Sind Ohrfeigen erlaubte Erziehungsmaßnahmen?
Noch vor 50 Jahren galt eine Ohrfeige als probates Mittel der Erziehung, obwohl schon damals die körperlichen und seelischen Auswirkungen körperlicher Erziehungsmaßnahmen bekannt waren.
Hinweis:
Tatsächlich stand bis zum Jahr 1957 im Bürgerlichen Gesetzbuch, dass dem Vater das Recht zusteht, seine Kinder körperlich zu züchtigen. Auch nach dem Streichen dieses Passus galt es lange Zeit weiter als Gewohnheitsrecht, Kinder zu schlagen.
Die Folgen körperlicher Erziehungsmaßnahmen
Kinder zu ohrfeigen ist nicht nur demütigend. Wenn sich der Schlag nicht auf die Wange beschränkt, sind ernsthafte Verletzungen möglich. Schlimmstenfalls kommt es zu einer heftigen Rotationsbewegung des Kopfes, die zu einem Schädel-Hirn-Trauma führen kann. Wird dadurch eine Blutung im Schädelinnenraum verursacht, drohen bleibende Hirnschäden oder sogar der Tod. Trifft die flache Hand das Ohr, kann dies zu schwerwiegenden Verletzungen des Innenohrs führen.

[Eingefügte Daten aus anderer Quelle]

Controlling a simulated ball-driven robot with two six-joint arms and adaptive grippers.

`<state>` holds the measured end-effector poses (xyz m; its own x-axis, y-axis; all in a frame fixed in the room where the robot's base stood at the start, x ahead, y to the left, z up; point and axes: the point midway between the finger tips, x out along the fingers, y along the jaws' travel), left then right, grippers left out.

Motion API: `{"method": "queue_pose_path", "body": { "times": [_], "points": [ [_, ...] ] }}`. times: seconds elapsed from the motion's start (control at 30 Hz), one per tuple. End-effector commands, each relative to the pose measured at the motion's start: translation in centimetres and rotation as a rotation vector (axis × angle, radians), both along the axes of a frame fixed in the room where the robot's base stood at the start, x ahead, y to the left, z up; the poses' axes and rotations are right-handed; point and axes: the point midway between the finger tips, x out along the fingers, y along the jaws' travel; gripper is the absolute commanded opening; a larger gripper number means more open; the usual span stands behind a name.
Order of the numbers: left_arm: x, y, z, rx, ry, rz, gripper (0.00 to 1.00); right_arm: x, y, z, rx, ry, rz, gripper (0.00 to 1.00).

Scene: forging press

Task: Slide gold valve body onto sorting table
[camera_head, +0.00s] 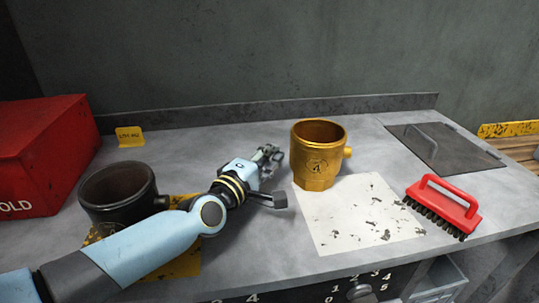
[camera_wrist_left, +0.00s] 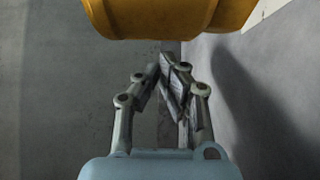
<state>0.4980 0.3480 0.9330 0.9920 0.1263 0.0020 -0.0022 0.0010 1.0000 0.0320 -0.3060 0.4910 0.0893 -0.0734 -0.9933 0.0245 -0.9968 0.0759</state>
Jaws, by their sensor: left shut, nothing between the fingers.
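The gold valve body (camera_head: 318,157), a cup-like piece with a side stub and a marked 4, stands upright on the grey metal table (camera_head: 250,240). Its base is on or at the back edge of a white speckled sheet (camera_head: 362,222). My left gripper (camera_head: 273,152) is shut and empty, just left of the valve body; I cannot tell if they touch. In the left wrist view the closed fingers (camera_wrist_left: 172,75) point toward the table's back wall, and the gold body (camera_wrist_left: 165,15) fills the top edge. My right gripper is not seen.
A dark cup-like piece (camera_head: 118,193) stands on a yellow patch at left, close to my left arm. A red box (camera_head: 45,150), a yellow tag (camera_head: 130,137), a red brush (camera_head: 444,205) and a grey hatch (camera_head: 440,146) are around. The table's middle front is clear.

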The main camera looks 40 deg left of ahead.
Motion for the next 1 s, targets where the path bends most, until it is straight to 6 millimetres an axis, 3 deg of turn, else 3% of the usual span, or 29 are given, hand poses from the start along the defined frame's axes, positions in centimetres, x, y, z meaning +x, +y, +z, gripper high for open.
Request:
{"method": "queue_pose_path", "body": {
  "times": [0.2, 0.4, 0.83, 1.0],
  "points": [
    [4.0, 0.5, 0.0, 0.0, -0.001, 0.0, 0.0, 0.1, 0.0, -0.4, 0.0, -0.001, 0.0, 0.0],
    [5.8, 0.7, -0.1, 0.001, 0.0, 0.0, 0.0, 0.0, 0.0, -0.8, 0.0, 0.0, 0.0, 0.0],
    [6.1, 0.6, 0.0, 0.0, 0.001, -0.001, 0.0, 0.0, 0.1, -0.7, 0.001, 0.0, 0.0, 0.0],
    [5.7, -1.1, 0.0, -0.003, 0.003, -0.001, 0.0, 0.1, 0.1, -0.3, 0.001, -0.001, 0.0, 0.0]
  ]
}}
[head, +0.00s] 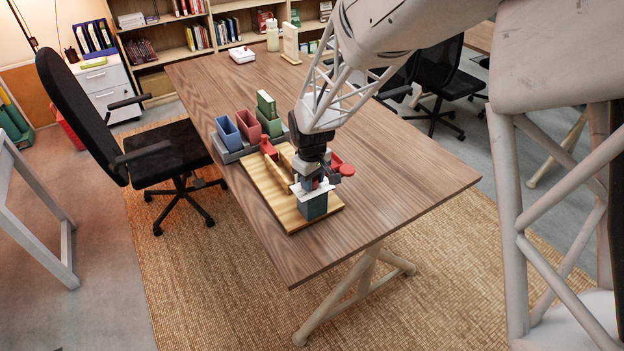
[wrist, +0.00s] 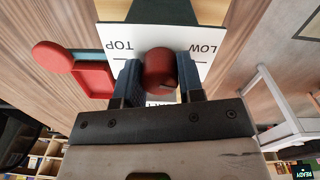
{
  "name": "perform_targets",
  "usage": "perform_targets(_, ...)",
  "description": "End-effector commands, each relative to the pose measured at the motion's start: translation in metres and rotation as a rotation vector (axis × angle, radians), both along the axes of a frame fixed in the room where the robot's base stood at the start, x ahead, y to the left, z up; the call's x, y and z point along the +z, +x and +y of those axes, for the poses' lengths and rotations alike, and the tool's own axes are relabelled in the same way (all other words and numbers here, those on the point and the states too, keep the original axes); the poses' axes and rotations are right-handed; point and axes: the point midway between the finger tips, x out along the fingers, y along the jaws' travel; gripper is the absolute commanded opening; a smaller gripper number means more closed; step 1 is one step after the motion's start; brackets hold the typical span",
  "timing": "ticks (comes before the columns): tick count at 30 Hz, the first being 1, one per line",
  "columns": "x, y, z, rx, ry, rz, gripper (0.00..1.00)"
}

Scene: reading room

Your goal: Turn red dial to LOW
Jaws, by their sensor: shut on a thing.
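The red dial (wrist: 160,68) sits on a white plate (wrist: 205,70). The plate's labels read upside down in the wrist view, TOP on the left and LOW on the right. A third label below the dial is mostly hidden. My gripper (wrist: 159,76) is shut on the dial, with one blue finger on each side of it. The dial's pointer is hard to make out. In the head view my gripper (head: 314,178) is over the white plate on a teal box (head: 314,207), and the dial is mostly hidden.
The teal box stands on a wooden board (head: 263,193) on the table (head: 400,190). A red piece with a round end (wrist: 75,68) lies beside it. Blue, red and green containers (head: 246,127) stand at the board's far end. The table's right side is clear.

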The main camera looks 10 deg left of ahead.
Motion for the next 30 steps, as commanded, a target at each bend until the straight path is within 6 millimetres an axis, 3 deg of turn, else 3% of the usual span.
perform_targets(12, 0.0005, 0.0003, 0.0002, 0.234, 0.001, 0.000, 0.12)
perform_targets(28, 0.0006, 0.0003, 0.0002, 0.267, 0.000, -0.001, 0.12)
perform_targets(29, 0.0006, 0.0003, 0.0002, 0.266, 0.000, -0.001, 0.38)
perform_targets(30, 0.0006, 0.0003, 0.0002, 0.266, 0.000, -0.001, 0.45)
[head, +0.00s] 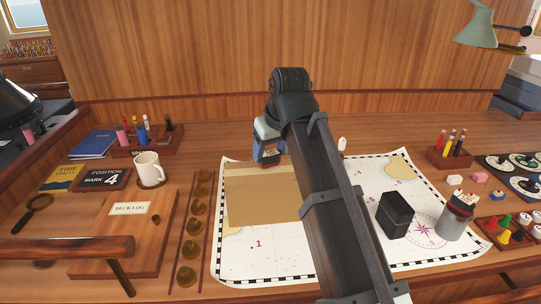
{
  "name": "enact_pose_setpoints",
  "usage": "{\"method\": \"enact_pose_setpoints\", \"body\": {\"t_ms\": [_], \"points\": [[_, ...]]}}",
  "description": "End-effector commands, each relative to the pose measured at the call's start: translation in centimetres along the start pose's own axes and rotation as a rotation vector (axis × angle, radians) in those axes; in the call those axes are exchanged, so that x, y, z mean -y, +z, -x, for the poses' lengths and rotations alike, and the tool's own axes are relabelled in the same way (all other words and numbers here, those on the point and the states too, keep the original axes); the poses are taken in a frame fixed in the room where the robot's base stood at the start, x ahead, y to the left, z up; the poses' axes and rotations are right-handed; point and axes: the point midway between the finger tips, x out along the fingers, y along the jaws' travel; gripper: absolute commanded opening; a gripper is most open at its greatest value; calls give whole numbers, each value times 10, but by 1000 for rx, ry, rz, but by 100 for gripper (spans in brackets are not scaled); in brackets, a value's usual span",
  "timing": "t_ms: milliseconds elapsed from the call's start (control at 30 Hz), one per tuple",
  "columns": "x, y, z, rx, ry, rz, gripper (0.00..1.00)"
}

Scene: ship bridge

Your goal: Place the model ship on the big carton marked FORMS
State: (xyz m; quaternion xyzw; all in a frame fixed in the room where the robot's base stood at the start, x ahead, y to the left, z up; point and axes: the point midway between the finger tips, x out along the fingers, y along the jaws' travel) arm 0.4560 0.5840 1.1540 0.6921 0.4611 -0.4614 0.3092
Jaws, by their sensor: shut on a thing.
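My gripper (268,150) points down beyond the far edge of the big carton (262,190). It is shut on a small dark thing with light and reddish parts, which looks like the model ship (269,158); the jaws hide most of it. The big carton is a flat-topped brown box on the chart, left of my arm. My arm covers its right side, and I cannot read a FORMS mark on it. I cannot tell whether the held ship is over the carton or behind it.
A black box (395,214) stands right of my arm. A grey cylinder (451,223) bears a small red, white and dark boat-like thing (463,201). A white mug (149,169), brass knobs (194,228) and a deck log board (127,235) lie left. The chart's (270,263) front is clear.

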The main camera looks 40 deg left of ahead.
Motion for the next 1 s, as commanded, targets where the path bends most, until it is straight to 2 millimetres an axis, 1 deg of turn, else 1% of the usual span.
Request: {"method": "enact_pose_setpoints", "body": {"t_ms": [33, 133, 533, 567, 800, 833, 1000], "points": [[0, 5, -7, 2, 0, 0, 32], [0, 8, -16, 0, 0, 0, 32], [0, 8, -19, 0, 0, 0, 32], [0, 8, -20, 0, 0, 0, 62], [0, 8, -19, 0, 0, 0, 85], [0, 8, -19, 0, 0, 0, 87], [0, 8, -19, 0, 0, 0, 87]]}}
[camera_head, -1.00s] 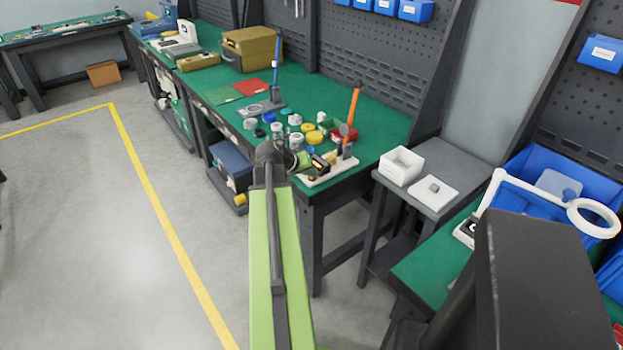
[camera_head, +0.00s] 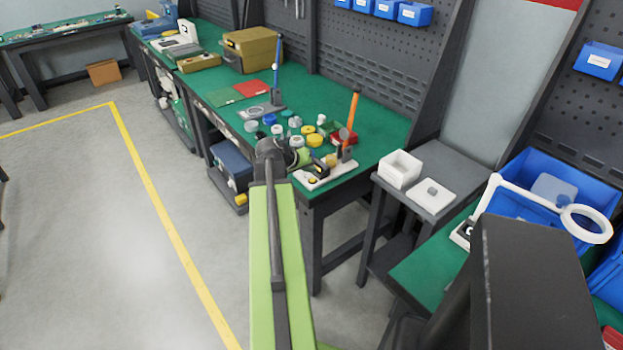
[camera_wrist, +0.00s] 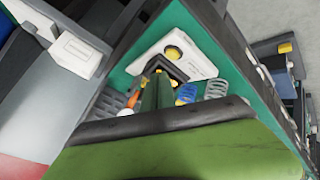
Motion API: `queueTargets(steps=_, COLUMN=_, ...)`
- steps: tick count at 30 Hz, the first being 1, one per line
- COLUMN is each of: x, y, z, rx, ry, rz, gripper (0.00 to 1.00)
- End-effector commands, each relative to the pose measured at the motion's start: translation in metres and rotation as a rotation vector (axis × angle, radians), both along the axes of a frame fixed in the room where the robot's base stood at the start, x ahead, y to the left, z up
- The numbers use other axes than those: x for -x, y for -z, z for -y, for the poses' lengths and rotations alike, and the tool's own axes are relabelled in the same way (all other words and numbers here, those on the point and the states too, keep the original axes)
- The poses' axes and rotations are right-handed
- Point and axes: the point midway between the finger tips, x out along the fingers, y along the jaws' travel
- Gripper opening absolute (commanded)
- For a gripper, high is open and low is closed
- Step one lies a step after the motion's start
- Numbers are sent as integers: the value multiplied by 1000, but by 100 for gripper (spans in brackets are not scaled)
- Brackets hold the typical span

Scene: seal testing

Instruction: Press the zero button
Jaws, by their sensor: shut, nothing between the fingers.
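A white base plate (camera_head: 322,180) lies at the near right corner of the green bench in the head view, with small black and yellow parts on it. In the wrist view the white plate (camera_wrist: 203,67) carries a round yellow part (camera_wrist: 173,52) and a dark frame. I cannot tell which part is the zero button; no label is readable. My gripper (camera_wrist: 156,78) is shut and empty, its green fingers pointing toward the plate and hiding part of it. In the head view my gripper (camera_head: 304,158) is small, beside the plate; contact cannot be told.
Several jars and caps crowd the bench left of the plate. An upright orange-handled tool (camera_head: 353,108) and a red bin (camera_head: 343,133) stand close behind. Blue and grey springs lie near the fingers in the wrist view. A white box (camera_head: 400,170) is on a side table.

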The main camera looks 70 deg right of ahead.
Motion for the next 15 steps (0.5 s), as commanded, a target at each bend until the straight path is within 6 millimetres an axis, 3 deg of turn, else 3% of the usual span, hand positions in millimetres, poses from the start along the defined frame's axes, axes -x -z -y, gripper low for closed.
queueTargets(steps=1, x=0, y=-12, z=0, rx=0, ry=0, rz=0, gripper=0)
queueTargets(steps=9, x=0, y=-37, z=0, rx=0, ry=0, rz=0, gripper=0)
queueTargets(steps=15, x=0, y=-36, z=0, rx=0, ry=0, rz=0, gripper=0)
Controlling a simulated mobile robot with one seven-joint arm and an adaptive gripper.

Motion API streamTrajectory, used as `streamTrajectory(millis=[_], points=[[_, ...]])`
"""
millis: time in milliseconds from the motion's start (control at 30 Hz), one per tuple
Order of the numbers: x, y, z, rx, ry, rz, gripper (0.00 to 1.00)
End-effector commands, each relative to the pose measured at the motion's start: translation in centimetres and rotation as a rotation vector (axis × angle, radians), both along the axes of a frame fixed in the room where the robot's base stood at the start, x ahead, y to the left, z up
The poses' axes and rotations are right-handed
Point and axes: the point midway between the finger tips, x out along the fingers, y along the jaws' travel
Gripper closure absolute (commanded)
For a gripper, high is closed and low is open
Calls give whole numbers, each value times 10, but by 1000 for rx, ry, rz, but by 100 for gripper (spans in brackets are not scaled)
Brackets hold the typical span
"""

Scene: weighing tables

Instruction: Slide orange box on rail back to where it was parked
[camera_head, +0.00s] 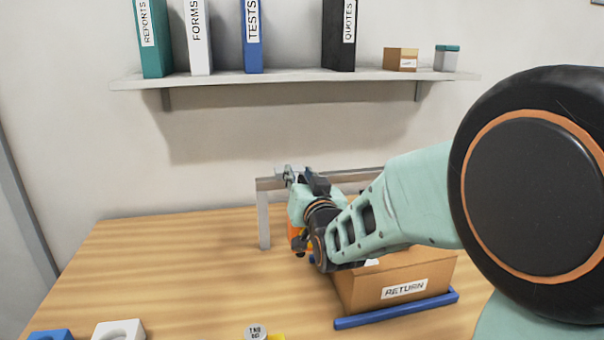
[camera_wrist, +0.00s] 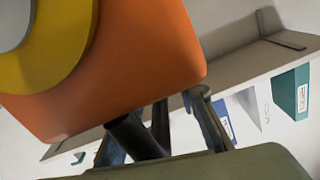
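The orange box (camera_head: 294,230) hangs below the left part of the grey rail (camera_head: 267,184) in the head view, mostly hidden behind my arm. In the wrist view the orange box (camera_wrist: 150,65) fills the upper left, close to the camera, with a yellow ring and a grey disc on its face. My gripper (camera_head: 303,177) is at the rail's left part, above the box. In the wrist view its dark fingers (camera_wrist: 170,125) show at the lower edge of the box. What lies between the fingertips is hidden, so I cannot tell whether they hold anything.
A cardboard box marked RETURN (camera_head: 405,289) stands under my forearm, behind a blue bar (camera_head: 398,310). A weight (camera_head: 255,333), a white block (camera_head: 118,330) and a blue block (camera_head: 50,335) are at the front. A shelf (camera_head: 290,77) with binders hangs above. The table's left is clear.

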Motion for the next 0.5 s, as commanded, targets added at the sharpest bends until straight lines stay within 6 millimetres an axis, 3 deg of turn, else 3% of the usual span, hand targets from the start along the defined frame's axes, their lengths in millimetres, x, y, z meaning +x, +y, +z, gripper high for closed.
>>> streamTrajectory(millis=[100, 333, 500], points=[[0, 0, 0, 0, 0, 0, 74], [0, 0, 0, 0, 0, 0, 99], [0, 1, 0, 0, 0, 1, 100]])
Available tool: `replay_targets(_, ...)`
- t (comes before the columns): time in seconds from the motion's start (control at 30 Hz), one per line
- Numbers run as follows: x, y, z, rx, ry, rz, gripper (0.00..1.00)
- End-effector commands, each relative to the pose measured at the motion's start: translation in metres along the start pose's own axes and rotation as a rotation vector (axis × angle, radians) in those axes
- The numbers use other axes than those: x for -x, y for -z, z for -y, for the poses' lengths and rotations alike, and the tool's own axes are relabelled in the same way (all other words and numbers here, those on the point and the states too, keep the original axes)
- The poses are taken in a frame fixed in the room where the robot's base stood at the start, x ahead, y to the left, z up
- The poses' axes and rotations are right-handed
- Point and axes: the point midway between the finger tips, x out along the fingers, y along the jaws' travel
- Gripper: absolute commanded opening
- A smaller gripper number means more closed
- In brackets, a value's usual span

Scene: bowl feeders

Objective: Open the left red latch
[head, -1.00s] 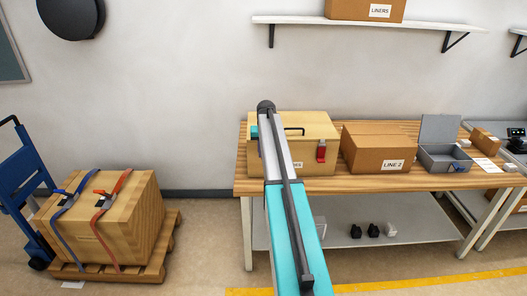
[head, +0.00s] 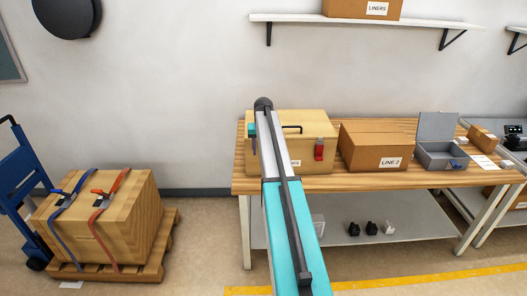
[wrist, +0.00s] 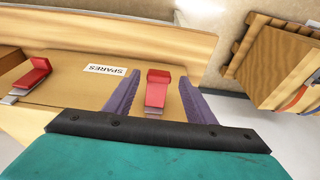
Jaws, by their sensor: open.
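A wooden box (head: 312,122) with a dark top handle stands on the workbench. It also shows upside down in the wrist view (wrist: 75,83), with its SPARES label. The left red latch (wrist: 157,92) is on the box front, between the two spread purple fingers of my gripper (wrist: 160,80). The fingers lie on either side of it; I cannot tell whether they touch it. The right red latch (head: 319,150) shows at the left of the wrist view (wrist: 32,74).
A cardboard box marked LINE 2 (head: 370,148) and an open grey metal box (head: 440,155) stand to the right on the workbench (head: 350,181). A strapped wooden crate (head: 105,215) sits on a pallet at the left. The floor between pallet and bench is clear.

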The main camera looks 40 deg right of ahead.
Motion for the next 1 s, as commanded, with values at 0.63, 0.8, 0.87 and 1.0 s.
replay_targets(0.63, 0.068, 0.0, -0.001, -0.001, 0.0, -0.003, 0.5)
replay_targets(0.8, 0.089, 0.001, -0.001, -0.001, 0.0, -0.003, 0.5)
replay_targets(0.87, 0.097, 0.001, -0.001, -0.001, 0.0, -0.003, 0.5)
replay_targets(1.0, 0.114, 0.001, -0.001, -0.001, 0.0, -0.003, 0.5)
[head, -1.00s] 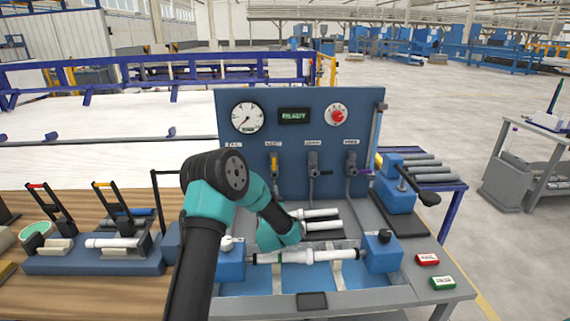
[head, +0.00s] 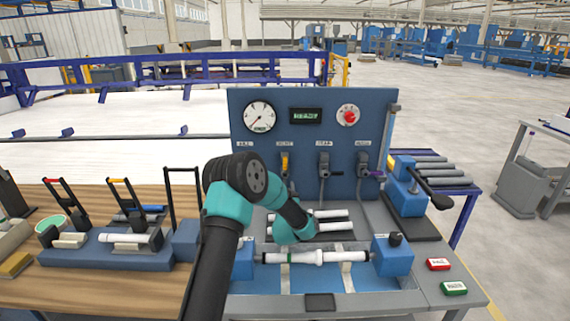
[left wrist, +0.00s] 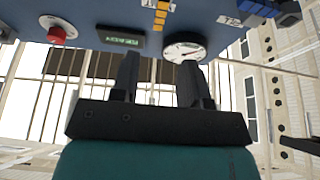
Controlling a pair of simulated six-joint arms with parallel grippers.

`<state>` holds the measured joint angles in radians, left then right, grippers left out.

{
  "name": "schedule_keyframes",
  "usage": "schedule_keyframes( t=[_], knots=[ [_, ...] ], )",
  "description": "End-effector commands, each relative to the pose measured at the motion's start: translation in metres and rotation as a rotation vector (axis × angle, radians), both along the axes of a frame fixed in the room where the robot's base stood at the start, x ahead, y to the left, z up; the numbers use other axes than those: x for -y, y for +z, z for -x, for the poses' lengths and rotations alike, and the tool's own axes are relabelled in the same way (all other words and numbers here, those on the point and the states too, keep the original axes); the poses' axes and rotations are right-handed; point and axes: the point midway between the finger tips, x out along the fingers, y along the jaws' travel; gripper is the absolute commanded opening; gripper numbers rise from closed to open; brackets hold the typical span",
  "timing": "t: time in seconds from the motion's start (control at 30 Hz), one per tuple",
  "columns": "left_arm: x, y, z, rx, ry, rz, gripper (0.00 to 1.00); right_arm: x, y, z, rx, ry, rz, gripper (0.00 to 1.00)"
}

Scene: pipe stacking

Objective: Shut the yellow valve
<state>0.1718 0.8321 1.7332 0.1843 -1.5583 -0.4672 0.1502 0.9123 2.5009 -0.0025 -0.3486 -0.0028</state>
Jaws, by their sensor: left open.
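The yellow valve (head: 285,163) is a yellow handle on the lower part of the blue upright panel, below a small white label. The handle also shows at the top of the left wrist view (left wrist: 161,12), where the panel appears upside down. My left gripper (left wrist: 159,65) has its two dark fingers apart, with nothing between them. It is apart from the valve. In the head view my teal left forearm reaches in front of the bench, below the panel, and the fingers cannot be made out there. My right gripper is not in view.
The panel carries a round gauge (head: 260,117), a READY display (head: 306,116) and a red knob (head: 349,116). Dark-handled valves (head: 323,165) stand right of the yellow one. A white pipe (head: 318,257) lies between blue clamps below.

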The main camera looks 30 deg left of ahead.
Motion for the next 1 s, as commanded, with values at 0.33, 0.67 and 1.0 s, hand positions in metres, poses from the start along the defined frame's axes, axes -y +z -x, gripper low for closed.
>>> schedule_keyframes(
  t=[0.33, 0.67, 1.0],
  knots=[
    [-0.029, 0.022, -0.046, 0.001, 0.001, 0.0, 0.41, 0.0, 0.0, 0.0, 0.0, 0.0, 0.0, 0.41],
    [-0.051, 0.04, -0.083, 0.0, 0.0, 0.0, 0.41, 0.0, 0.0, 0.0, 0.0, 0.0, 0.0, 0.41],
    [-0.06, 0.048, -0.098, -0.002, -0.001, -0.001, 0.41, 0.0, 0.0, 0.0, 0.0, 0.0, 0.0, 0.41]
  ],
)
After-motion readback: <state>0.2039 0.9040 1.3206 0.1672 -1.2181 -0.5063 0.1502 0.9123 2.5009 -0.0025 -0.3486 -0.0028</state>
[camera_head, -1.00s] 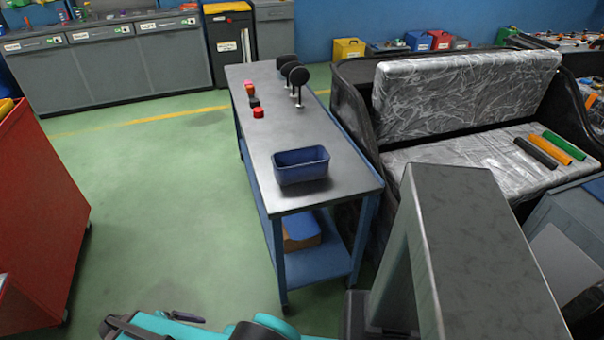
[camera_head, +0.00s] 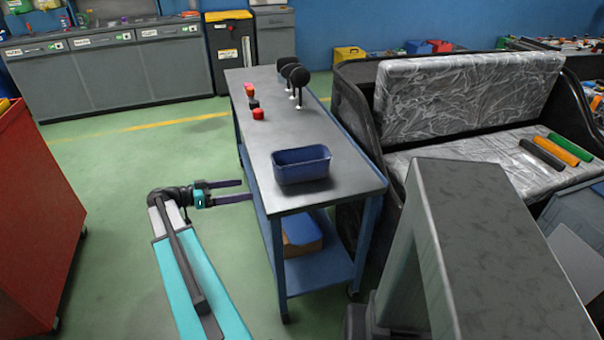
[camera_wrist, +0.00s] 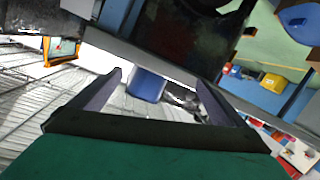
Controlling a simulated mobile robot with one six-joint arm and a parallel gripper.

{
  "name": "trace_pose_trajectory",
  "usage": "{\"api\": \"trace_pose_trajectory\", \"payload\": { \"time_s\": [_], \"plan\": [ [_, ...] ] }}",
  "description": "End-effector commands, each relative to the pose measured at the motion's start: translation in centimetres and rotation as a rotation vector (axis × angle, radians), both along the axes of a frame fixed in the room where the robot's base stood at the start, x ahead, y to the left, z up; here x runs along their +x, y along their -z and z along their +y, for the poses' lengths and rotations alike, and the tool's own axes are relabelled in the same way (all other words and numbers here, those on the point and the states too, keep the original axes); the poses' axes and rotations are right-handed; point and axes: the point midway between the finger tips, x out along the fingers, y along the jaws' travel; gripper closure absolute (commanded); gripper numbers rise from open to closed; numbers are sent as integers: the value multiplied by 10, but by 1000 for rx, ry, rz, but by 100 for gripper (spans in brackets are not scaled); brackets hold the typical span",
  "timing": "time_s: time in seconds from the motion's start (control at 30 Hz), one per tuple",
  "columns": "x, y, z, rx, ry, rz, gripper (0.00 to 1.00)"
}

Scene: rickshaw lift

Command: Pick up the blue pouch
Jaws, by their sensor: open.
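A blue item, which may be the pouch (camera_head: 301,228), lies on a brown box on the lower shelf of the workbench, partly hidden by the bench top and leg. My gripper (camera_head: 247,190) is open and empty, just left of the bench's left side, its fingers pointing right. In the wrist view my gripper (camera_wrist: 158,77) has its two fingers spread. A blue object (camera_wrist: 147,84) shows beyond and between the fingertips, apart from them. I cannot tell for sure which blue thing it is.
A blue open bin (camera_head: 301,166) stands on the grey workbench (camera_head: 282,118), with red and black small parts (camera_head: 257,113) and black round-headed items behind. A red cabinet (camera_head: 38,220) is at left. A plastic-wrapped seat (camera_head: 470,110) is at right. Green floor left of the bench is clear.

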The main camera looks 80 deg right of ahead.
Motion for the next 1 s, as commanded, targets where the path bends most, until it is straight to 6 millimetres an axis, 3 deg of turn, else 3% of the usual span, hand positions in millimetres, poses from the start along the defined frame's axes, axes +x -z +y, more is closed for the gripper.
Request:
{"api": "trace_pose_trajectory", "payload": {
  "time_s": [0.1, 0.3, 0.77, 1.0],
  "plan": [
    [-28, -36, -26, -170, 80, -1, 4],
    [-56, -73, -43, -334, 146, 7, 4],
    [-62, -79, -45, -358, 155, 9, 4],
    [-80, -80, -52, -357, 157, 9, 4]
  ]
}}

Rechtliche Beurteilung von Ohrfeigen in der Kindererziehung
Eine Ohrfeige ist als Mittel der Kindererziehung nicht erlaubt. Das Argument des „leichten Klapses“ ist gefährlich, denn Ohrfeigen werden meist in einer wütenden Atmosphäre verabreicht. In einer solchen Situation verliert man schnell die Kontrolle über die Heftigkeit des Schlages – mit möglicherweise fatalen Folgen für die körperliche und psychische Gesundheit des Kindes. Seitdem am 8. November 2000 das Gesetz zur Ächtung der Gewalt in der Erziehung erlassen wurde, drohen schlagenden Eltern rechtliche Konsequenzen. Mit diesem Gesetz wurde manifestiert, was in Paragraph 1631 Absatz 2 des BGB steht:
„Kinder haben ein Recht auf gewaltfreie Erziehung. Körperliche Bestrafungen, seelische Verletzungen und andere entwürdigende Maßnahmen sind unzulässig.“
Beispiel:
Dem Kind „die Ohren langziehen“ ist somit strafbar und wird von den Gerichten geahndet. Ein Vater aus Berlin musste beispielsweise 800 Euro Geldstrafe zahlen, weil er sein Kind zweimal geohrfeigt hat.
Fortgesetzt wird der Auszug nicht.